Sometimes, there are limitations in such frameworks that warrant innovation on the part of the developer. One specific case is applying an operation that queries a Java HTTP server and returns a result. The naive approach is to create a UDF that instantiates a connection. This won’t work because the client cannot be serialized by the PySpark driver and sent to the workers, resulting in an error such as follows:
TypeError: cannot pickle '_thread.lock' object
At this point, our first major design decision is in order. Practically speaking, one can either migrate their work to Java, which natively supports both Spark and the HTTP Server, or utilize the pyspark.sql.DataFrame.foreachPartition method. If you’re a Java whiz and don’t mind translating your code, then the former might be the right solution for you. Otherwise, let us walk through the steps of building a tool that extends PySpark operations to support querying the HTTP Server and returning a result. The seemingly trivial step of “returning a result” is refrained because foreachPartition in fact always returns None, making things not-so-trivial after all.
The Solution
We need to produce an output DataFrame that consists of the querying function applied to each row of the input DataFrame. The solution is to wrap our querying function such that the result is written to a database. We can then load the resulting output table into PySpark as a DataFrame. This leads to the next fork in the road, which is to pick a database. The primary categorization of databases is relational versus non-relational, or SQL versus NoSQL. There is plenty of info on the web about the trade-offs between the two. I settled on PostgreSQL for several reasons:
- SQL is fast.
- PostgreSQL supports JSON objects and dynamically-sized fields.

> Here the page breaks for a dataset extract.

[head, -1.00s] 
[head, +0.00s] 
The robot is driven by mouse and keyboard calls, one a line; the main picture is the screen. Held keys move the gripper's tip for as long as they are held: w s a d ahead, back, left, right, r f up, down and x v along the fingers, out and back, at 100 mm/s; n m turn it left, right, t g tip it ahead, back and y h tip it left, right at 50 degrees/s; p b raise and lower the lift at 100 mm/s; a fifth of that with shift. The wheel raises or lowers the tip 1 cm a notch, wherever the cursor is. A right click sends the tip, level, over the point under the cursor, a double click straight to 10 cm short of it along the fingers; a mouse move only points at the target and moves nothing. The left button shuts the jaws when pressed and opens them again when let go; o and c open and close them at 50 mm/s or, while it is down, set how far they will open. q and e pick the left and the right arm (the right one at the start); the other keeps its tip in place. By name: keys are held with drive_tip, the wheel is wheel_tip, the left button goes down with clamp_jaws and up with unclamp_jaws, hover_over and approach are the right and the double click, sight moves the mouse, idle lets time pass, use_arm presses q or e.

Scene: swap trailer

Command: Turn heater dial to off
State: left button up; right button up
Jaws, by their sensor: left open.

- PostgreSQL can be setup locally to avoid network latency and costs.
Setting Up PostgreSQL
The greatest challenge of using PostgreSQL is figuring out how to submit SQL statements non-interactively in Python, i.e., without logging into the psql shell. There is not simply a Python package that can be installed with a prebuilt PostgreSQL binary. There is, however, a handy package called psycopg2 that includes an ergonomic PostgreSQL client. Run the commands below to install all dependencies in Ubuntu (excluding PySpark, which is downloaded as a tarball from the official site):
sudo python3 -m pip install psycopg2-binary
sudo apt install postgresql
PostgreSQL has user postgres, database postgres, and cluster main as defaults. For our purposes, these will suffice but it is possible to add more. The command:
sudo pg_ctlcluster 13 main start|stop
can be used to either start or stop the main database server. If the server has not started, then it is not possible to query or make any modifications to the main cluster. Once started, switch to the postgres user via:
sudo -i -u postgres
and then open the psql interactive shell simply with the command psql. From this shell, we can submit SQL statements and inspect the database.

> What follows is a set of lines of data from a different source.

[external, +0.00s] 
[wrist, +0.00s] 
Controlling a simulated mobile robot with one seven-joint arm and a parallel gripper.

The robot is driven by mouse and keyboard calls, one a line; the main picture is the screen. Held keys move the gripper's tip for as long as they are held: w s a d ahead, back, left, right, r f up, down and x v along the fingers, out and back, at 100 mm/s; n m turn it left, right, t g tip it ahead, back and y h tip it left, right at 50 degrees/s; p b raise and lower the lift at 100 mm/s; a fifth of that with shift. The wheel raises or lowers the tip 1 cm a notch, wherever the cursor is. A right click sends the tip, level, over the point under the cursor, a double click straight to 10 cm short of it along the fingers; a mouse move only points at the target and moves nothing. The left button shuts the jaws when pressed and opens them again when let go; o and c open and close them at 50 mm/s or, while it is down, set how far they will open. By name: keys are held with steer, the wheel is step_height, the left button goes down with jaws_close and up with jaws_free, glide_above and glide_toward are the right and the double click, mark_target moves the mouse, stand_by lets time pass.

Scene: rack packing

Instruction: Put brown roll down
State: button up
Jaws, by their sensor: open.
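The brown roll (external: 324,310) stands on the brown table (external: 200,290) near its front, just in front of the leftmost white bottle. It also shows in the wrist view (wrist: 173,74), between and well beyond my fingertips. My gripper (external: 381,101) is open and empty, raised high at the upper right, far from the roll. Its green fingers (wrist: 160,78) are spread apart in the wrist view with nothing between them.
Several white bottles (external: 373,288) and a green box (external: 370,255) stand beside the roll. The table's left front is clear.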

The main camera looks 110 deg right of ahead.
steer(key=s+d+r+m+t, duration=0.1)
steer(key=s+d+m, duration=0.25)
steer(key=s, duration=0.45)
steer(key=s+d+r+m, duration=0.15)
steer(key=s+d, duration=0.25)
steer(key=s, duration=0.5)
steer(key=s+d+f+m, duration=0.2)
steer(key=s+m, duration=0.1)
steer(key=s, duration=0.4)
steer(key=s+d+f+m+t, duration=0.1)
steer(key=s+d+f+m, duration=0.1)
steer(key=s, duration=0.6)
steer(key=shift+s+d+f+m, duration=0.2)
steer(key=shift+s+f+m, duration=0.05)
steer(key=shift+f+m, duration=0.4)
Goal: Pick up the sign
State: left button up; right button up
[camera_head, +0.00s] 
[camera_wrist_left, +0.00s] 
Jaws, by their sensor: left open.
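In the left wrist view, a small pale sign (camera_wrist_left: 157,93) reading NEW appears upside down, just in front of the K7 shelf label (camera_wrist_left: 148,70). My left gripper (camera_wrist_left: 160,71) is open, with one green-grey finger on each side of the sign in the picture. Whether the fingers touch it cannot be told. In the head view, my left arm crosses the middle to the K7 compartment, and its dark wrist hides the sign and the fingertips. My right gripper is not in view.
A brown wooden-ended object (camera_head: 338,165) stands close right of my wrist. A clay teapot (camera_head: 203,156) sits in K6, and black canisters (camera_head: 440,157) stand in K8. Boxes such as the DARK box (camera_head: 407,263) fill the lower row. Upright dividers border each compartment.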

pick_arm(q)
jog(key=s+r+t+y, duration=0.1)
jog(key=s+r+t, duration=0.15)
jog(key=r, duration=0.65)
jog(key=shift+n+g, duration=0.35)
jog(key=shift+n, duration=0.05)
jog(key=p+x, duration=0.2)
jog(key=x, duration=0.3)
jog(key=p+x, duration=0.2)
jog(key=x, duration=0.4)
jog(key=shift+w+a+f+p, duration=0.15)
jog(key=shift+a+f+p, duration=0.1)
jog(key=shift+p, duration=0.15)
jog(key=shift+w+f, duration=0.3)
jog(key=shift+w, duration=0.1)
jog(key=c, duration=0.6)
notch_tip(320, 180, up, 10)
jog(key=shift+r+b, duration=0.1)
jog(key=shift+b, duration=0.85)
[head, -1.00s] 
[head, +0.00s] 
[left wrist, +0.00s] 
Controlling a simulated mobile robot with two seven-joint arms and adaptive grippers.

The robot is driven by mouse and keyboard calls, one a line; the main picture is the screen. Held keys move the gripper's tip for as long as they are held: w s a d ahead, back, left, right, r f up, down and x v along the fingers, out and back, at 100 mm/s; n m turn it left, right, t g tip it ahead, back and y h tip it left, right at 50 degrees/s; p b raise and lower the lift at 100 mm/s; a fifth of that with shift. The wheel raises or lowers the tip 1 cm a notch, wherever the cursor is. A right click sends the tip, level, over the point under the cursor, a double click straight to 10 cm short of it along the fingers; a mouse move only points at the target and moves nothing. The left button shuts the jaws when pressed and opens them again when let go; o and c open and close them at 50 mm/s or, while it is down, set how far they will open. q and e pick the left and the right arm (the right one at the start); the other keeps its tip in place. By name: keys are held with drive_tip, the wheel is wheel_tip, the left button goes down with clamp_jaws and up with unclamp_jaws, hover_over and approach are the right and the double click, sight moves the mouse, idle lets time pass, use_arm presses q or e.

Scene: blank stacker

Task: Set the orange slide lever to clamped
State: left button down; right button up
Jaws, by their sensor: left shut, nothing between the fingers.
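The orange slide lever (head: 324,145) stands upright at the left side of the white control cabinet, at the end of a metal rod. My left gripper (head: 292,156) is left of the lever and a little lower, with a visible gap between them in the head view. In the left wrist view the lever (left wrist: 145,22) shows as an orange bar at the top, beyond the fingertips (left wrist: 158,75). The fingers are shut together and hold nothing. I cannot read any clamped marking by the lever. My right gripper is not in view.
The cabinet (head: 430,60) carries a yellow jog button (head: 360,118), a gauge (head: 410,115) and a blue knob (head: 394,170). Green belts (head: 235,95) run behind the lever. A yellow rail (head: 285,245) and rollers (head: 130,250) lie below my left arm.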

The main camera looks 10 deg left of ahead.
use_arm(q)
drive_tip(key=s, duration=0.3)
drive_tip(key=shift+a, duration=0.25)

Python Integration with Psycopg2
As mentioned earlier, we would like to control the database non-interactively with Python. The psycopg2 package allows you to create a database connection as well as a cursor to submit SQL statements:
import psycopg2
connection = psycopg2.connect('dbname=postgres user=postgres')

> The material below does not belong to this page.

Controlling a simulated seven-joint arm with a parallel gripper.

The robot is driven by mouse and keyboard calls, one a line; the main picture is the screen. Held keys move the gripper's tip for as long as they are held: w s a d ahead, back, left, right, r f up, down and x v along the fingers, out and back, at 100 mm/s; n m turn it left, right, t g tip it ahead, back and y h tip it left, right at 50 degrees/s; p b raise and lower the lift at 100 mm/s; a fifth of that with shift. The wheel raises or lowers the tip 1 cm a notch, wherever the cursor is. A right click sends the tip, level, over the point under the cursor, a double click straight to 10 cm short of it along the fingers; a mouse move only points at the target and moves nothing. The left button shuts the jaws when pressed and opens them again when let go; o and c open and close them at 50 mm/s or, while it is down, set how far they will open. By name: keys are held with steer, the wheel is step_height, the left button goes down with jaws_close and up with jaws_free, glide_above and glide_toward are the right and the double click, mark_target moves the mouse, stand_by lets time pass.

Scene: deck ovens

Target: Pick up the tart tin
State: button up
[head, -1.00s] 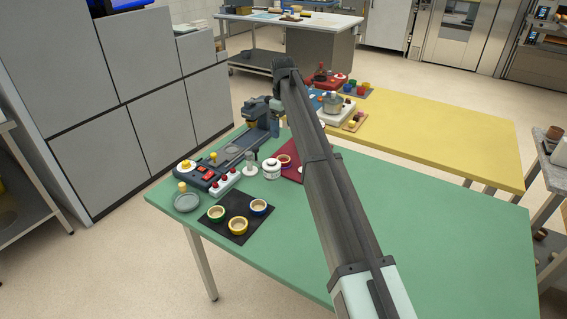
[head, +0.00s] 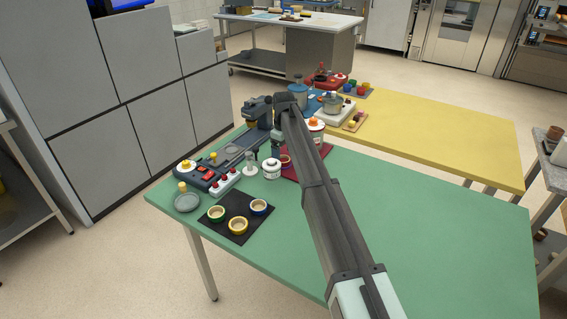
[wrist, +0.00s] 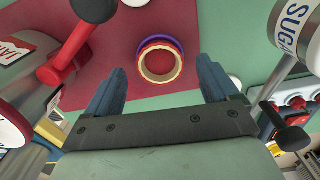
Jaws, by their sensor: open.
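The tart tin appears to be a small round tin with a cream inside and red and purple bands (wrist: 160,63), on a red mat in the wrist view; the bands may be stacked tins. In the head view a small reddish tin (head: 285,160) sits on the red mat, partly hidden. My gripper (wrist: 162,80) is open and empty, with blue fingers spread to either side of the tin in the wrist view. The fingers look apart from the tin; their height above it is hard to tell. In the head view my gripper (head: 275,147) hangs close to the tin.
A white jar (head: 271,168) and a small stand (head: 250,167) are close by on the left. A dark mat (head: 226,226) holds three coloured tins. The green table's right side is clear.

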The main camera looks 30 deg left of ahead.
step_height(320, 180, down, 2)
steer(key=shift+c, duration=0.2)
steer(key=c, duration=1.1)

cursor = connection.cursor()
cursor.execute('CREATE TABLE "my_table" (foo VARCHAR(128) bar INT);')
cursor.execute('''INSERT INTO "my_table" (foo, bar) VALUES ('hello world', 2718);''')
Thus, our strategy is to create a psycopg2 connection within the foreachPartition call, write the output of function that invokes the Java HTTP Server, export the table to CSV, and load it into PySpark.
Putting It All Together
The last caveat is that Python must be run as the postgres user. Assuming your PySpark application is executed with spark-submit, the complete command is:
sudo runuser -l postgres -c "$SPARK_HOME/bin/spark-submit [options] script.py"
Please check out the Python package I wrote called socketmap, which implements the steps above. Here is a simple example with Stanford Core NLP, which utilizes the Java HTTP Server:
from pyspark.sql import SparkSession
from pycorenlp import StanfordCoreNLP
from socketmap import socketmap
def parse_sentence(sentence):
nlp = StanfordCoreNLP('http://localhost:9000')
response = nlp.annotate(
sentence,
properties={'annotators': 'parse', 'outputFormat': 'json'},
)
return response['sentences'][0]['parse']
spark = SparkSession.builder.getOrCreate()
sentences = [
['The ball is red.'],
['I went to the store.'],
['There is a wisdom that is a woe.'],
]
input_dataframe = spark.createDataFrame(sentences, ['sentence'])
wrapper = lambda row: {'tree': parse_sentence(row['sentence'])}
output_dataframe = socketmap(spark, input_dataframe, wrapper)
This approach enables you to leverage the power of distributed computing while still utilizing server-dependent libraries that require HTTP connections. The socketmap package abstracts away the complexity of managing PostgreSQL connections within Spark partitions, giving you a clean interface to work with.